Jason: Does composing by yourself provide any challenge? How do you push yourself to be creative and keep it fresh and inspiring?

Vorskaath: Yes it does. The hardest part in working alone is the lack of a second opinion on things. You have no feedback. There are times of uncertainty where another person could help you get over an obstacle by approaching it another way, or give you a needed confirmation that what you are doing is right. I have none of that until the music is already done. It is all my decisions for better or worse.

Through that, one garners a strong belief in one’s self and one’s choices which is very positive. In addition, through such isolation, what I produce remains consistently outside of and uninfluenced by current trends. I value that a lot.

I don’t really push myself to be creative. I think that wouldn’t work. There are three main steps I primarily use to channel creativity and keep things fresh and inspiring as you say.  First, I remain open to external inspiration. When it arrives in the form of a nice day or evening for example, I ensure that I am surrounded by the tools that I use to create with – my studio. Then, through exposition to various musical vocabularies, I tend to let things flow.
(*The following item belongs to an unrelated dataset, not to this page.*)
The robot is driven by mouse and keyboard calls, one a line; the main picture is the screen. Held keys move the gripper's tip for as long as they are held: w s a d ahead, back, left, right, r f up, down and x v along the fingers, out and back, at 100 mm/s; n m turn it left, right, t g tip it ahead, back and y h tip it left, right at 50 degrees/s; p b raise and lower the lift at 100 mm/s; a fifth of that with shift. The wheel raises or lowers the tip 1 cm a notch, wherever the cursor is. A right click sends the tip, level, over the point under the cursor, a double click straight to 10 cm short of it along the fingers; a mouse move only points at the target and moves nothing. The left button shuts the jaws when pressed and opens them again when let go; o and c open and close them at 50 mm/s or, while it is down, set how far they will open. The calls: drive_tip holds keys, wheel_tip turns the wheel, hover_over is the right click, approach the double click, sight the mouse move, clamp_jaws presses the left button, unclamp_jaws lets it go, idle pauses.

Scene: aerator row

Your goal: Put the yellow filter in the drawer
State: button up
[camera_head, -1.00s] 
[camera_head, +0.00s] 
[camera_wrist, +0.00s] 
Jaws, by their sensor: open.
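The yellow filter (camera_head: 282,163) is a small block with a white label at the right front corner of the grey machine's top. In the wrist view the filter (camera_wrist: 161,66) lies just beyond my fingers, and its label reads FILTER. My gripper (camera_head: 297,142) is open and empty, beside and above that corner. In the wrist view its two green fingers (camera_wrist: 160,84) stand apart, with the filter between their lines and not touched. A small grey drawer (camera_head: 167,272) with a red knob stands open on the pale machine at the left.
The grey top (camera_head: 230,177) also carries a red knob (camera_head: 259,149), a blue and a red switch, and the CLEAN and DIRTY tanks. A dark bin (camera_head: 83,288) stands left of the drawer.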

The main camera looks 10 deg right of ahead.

Jason: You started out on guitar but your forte is drums and percussion. Does your drumming inform your guitar, bass and keyboard work, or vice versa?

Vorskaath: Actually, all instruments I play influence each other. A good percussion theme will fuel bass lines and guitar lines, or interesting vocal rhythms. A guitar line with the right effect will provide the setting as will the synthesizer. I will build on top of that and support it accordingly with drums and bass. In Nykta I felt it was time to push the drums forward to the leading role, as I have traditionally left them behind in Zemial but otherwise, I try to write parts to reflect a balanced composition to the best of my playing abilities.

Jason: As a one-man band, there must be countless challenges that you face working by yourself. How do you stay on top of it all?

Vorskaath: I deeply love what I do – that is how.

Though it means that I spend a lot of time alone, I would not change it in this life. Being alone with inspiration as my only guest is divinity in itself; touching that is enough to fuel me ever onwards. There are massive challenges, particularly for Nykta, which was very ambitious in terms of production. I did all the engineering and production on my own and aside from the very practical difficulty of running back and forth between takes, I had to play several roles all at once and learn new tricks along the way. Not to mention having to sharpen all my performance skills (you can clearly hear they are far from perfect) and manage to improvise on a new level as set by Nykta. There were times when summoning the spirit to keep going was hard faced with all this alone.

But that is a musician’s journey; always a challenge, always something asking you to break your limits and become different and better to who you were before. Something to challenge who you are and what you know. I like it that way and plan to stay on that small edge of music, where fewer people go and where sales and fame mean nothing.

Zemial 2Jason: You’ve been making music under the Zemial name since 1989. For you, how has the band developed in that time?

Vorskaath: One could well say that this “band” today is another band altogether. Of course, what has actually happened is that a large chunk of life has gone through my sense in that time. My music changes as I do.

Jason: Do you ever listen back to your older albums? What’s your view of them now?

Vorskaath: No I don’t. I can still enjoy thinking of Zemial from Face of the Conqueror onwards, but not before.

Jason: How did you find your way into black metal? And what was it about black metal that you found so appealing?

Vorskaath: Teenage boy comes across Under the Sign of the Black Mark, The Return, Blood Fire Death, Emperor’s Return, Morbid Tales, Apocalyptic Raids. What more is there to say?

What did I find so appealing? The darkness.

Jason: What’s your opinion of the black metal of the twenty first century?

Vorskaath: I have stopped following black metal as a genre since the mid-late 90’s. That is because I found it to be recycling itself and becoming one of the few ‘music’ styles where ‘musicians’ work more on their image than their instrument.

I still feel the same about it. No thank you.

Jason: What’s your opinion of the internet and its impact on the music scene? Do you think that because of the ease of making music available, the internet has affected the quality of music?

Vorskaath: It has made things easier for sure, but has also infused music with a massive amount of rubbish.

Many pros, many cons.

Jason: Will you be playing live in support of Nykta? If so, will we be seeing you in the UK?

Vorskaath: Yes I do intend to and I am currently approaching players for the formation of a live band. If I did play Nykta live it would be in mid-2014 or so. I would love to return to the UK at that time and hope that interested promoters will get in touch.

At present I am occupied with a follow up of Nykta and that remains my priority above all else concerning this band. The release of our back-catalogue in deluxe editions via HHR Records is also planned.

Jason: What does the future hold for Zemial? Is there more music in the pipeline?

Vorskaath: Yes there is. I am already recording early ideas and shuffling through my files of ideas composed over the years. I want to push the limits again, this time adding new elements in terms of group improvisation and production. So aside from doing everything myself, I will have a couple of other musicians (as a feature) improvising live with me in the studio and I will add more elements on top of that when and where needed. The first steps have been taken.

Jason: Thanks again for taking time out for this interview. Do you have any closing words for our readers?

Vorskaath: Thanks to you and the many listeners and fans of Zemial who have named Nykta one of the important albums of 2013.

To those people it is a pleasure to offer music from within.